Hasan Sazali dikenal sebagai dosen yang menggeluti riset-riset yang berkaitan tapi tidak terbatas dalam Komunikasi Pembangunan Agama, Komunikasi Publik, dan Komunikasi Digital. Dalam artikel terindeks Scopus berjudul “Strengthening Communication: A Strategy to Increase Community Satisfaction in Stunting Services in Indonesia” (2023), Hasan mengatakan pemerintah Indonesia telah memprioritaskan program penanganan stunting, namun hingga tahun 2022 prevalensi stunting masih tinggi.

“Karena itu dibutuhkan penguatan komunikasi antar lembaga daerah di tingkat kabupaten secara sinergis mendukung penyediaan fasilitas yang diperlukan sehingga meningkatkan kepuasan masyarakat. Penguatan komunikasi lintas sektoral secara sinergis dalam pengelolaan sanitasi lingkungan mendukung program layanan stunting,” ungkap anak ke 8 dari 10 bersaudara ini.

Komunikasi: Stunting, Radikalisme, Perilaku Inses

Kemudian pada artikelnya berjudul “Strengthening The State Institutional Communication Development System For Radicalism Management In Indonesia” (2022), Hasan menganalisis kebangkitan radikalisme di Indonesia yang berada pada tahap mengkhawatirkan. Hal ini perlu diwaspadai oleh berbagai pihak, terutama pemerintah sebagai pengambil kebijakan.

“Perlu penguatan sistem komunikasi untuk mengembangkan institusi negara guna mengatasi radikalisme,” katanya.

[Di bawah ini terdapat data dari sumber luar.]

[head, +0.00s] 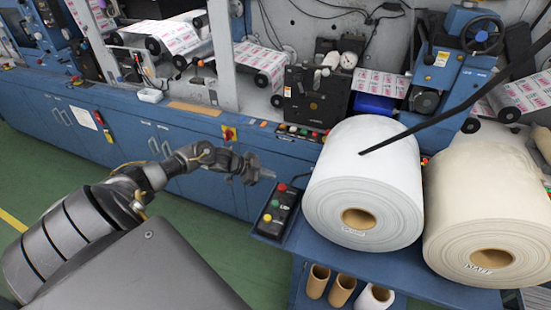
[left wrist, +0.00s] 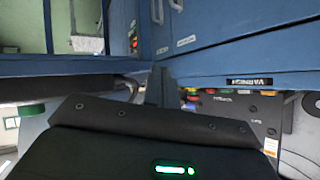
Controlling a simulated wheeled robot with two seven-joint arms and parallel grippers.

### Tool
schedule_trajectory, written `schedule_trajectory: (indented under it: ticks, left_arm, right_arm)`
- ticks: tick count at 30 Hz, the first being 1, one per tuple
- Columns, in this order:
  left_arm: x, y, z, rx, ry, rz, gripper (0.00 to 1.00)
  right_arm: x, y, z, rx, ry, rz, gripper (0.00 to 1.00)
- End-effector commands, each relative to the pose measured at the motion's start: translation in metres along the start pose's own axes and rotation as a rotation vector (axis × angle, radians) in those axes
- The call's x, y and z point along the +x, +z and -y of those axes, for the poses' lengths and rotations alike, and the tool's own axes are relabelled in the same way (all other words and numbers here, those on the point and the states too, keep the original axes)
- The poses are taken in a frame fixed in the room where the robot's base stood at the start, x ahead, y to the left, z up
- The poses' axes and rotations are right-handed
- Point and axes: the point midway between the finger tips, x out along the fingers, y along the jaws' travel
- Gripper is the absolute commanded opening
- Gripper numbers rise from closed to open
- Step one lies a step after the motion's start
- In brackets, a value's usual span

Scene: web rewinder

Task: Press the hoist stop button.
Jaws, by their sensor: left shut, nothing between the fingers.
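A small black button box (head: 277,211) lies at the left end of the blue shelf in the head view. It has a red button (head: 282,187) at its far end, with green and yellow buttons nearer. I cannot read any label on it. My left gripper (head: 268,174) is shut and empty. In the head view its tip shows just beyond and left of the red button; I see no contact. In the left wrist view the shut fingers (left wrist: 160,86) point toward blue cabinet fronts, and the button box cannot be made out. My right gripper is not in view.
A white roll (head: 365,185) and a cream roll (head: 485,205) stand right of the box. A black bar slants over the white roll. The blue machine cabinets (head: 130,135) run behind my left arm, with a button panel (head: 300,132) on their ledge. Green floor lies below.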

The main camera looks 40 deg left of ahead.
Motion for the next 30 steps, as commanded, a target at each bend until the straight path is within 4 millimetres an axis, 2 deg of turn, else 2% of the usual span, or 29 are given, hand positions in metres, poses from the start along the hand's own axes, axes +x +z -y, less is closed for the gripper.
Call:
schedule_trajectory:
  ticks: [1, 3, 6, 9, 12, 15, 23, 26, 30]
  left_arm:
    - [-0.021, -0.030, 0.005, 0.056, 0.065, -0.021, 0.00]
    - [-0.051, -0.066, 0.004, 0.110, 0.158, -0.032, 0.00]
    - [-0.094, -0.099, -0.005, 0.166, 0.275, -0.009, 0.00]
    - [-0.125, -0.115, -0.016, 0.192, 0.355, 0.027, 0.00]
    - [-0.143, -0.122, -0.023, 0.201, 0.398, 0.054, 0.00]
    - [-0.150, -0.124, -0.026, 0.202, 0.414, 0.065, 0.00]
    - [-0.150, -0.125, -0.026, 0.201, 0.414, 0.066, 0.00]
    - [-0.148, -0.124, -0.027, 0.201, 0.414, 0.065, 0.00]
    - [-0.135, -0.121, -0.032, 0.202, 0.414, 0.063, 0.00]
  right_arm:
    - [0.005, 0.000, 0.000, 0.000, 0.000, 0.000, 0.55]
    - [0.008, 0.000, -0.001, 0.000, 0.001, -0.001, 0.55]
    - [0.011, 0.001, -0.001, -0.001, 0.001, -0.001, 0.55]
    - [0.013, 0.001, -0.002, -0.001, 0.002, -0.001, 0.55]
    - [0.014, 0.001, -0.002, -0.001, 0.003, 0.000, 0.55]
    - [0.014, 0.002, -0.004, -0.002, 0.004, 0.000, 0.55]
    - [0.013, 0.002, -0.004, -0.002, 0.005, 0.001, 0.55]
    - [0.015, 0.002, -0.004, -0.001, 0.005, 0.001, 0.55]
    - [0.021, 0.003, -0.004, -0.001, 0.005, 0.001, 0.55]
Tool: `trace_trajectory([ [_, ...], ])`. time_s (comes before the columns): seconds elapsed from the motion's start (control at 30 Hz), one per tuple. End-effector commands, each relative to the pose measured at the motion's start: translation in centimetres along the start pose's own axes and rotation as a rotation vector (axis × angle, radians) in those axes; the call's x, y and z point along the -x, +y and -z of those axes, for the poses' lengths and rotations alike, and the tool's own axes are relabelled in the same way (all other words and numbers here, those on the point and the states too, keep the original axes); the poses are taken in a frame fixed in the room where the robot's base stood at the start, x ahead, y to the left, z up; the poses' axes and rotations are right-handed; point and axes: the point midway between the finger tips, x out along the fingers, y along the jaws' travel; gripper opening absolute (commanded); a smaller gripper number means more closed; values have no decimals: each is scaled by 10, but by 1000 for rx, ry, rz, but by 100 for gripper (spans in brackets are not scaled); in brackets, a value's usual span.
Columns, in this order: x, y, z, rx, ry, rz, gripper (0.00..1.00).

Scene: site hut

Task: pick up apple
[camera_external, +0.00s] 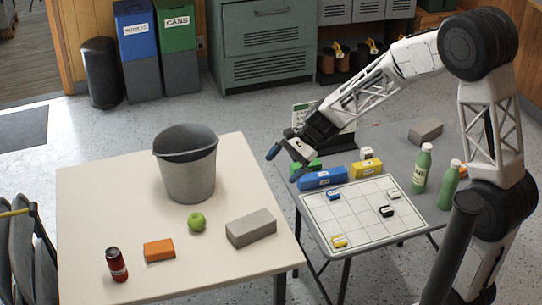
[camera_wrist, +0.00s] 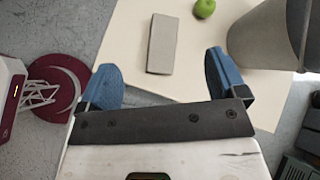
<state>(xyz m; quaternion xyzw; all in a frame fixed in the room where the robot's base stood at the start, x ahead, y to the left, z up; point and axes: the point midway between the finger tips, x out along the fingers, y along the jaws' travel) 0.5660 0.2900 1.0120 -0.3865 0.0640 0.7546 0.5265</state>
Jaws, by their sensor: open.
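A green apple (camera_external: 197,222) lies on the cream table (camera_external: 100,200), in front of the grey bucket and left of a grey block. In the wrist view the apple (camera_wrist: 204,8) shows at the top edge, beyond my fingers. My gripper (camera_external: 282,163) is in the air near the gap between the two tables, to the right of the bucket and away from the apple. In the wrist view my gripper (camera_wrist: 168,82) has its two blue fingers wide apart with nothing between them.
The grey bucket (camera_external: 188,178) stands behind the apple. A grey block (camera_external: 251,228), an orange block (camera_external: 159,250) and a red can (camera_external: 117,265) share the table. A grey table (camera_external: 395,150) at right holds a whiteboard (camera_external: 350,222), green bottles (camera_external: 422,168) and coloured blocks.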

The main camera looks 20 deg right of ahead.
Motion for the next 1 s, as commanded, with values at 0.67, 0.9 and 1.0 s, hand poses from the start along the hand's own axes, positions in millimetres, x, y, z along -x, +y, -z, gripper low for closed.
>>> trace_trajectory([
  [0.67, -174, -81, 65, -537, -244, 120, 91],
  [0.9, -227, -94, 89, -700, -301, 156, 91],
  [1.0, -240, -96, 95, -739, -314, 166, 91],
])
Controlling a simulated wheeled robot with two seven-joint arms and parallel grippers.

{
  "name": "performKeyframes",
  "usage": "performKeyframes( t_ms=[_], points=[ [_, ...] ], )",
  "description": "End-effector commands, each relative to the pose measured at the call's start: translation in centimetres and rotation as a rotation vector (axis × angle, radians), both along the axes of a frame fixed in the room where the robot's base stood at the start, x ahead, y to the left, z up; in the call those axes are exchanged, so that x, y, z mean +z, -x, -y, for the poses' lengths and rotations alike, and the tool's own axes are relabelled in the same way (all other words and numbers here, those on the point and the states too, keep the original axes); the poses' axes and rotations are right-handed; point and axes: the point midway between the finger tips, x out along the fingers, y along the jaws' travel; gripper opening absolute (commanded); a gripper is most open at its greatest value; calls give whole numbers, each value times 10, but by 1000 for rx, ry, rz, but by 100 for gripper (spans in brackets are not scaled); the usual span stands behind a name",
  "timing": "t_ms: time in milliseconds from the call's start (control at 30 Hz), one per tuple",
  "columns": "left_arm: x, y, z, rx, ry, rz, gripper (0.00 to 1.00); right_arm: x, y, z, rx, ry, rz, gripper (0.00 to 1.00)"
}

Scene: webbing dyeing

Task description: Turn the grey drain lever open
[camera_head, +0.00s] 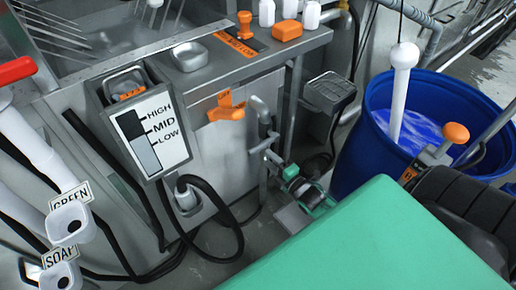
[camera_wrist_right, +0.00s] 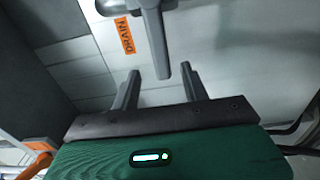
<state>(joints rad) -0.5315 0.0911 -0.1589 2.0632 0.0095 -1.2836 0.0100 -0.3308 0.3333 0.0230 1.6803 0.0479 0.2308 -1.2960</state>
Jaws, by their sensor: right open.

Dalam menanggulangi radikalisme di Indonesia, lembaga negara sudah bersinergi namun belum maksimal. Sebab, masih terdapat perbedaan persepsi antar lembaga yang menilai radikalisme. Oleh karena itu, perlu adanya terminologi khusus seperti rencana strategis yang dibuat untuk menyamakan persepsi agar seluruh lembaga negara dapat bekerja maksimal dalam menanggulangi radikalisme.

“Dengan disusunnya Renstra tersebut, otomatis lembaga-lembaga negara akan bersinergi dengan seluruh lapisan masyarakat sehingga penanganan radikalisme dapat cepat dicegah,” tulis ayah satu anak ini.

Sebagai putra daerah Tanjung Tiram, Hasan juga pernah melakukan riset di kampung halamannya yang didasarkan pada keprihatinan terhadap perilaku inses. Dalam jurnal penelitian yang berjudul “Komunikasi Kebijakan Publik Dalam Penanggulangan Inses Di Kecamatan Tanjung Tiram” (2022), Hasan perilaku inses yang didapati di berbagai wilayah, karena masyarakat beranggapan persoalan inses merupakan urusan keluarga dan tidak perlu diketahui oleh pihak lain.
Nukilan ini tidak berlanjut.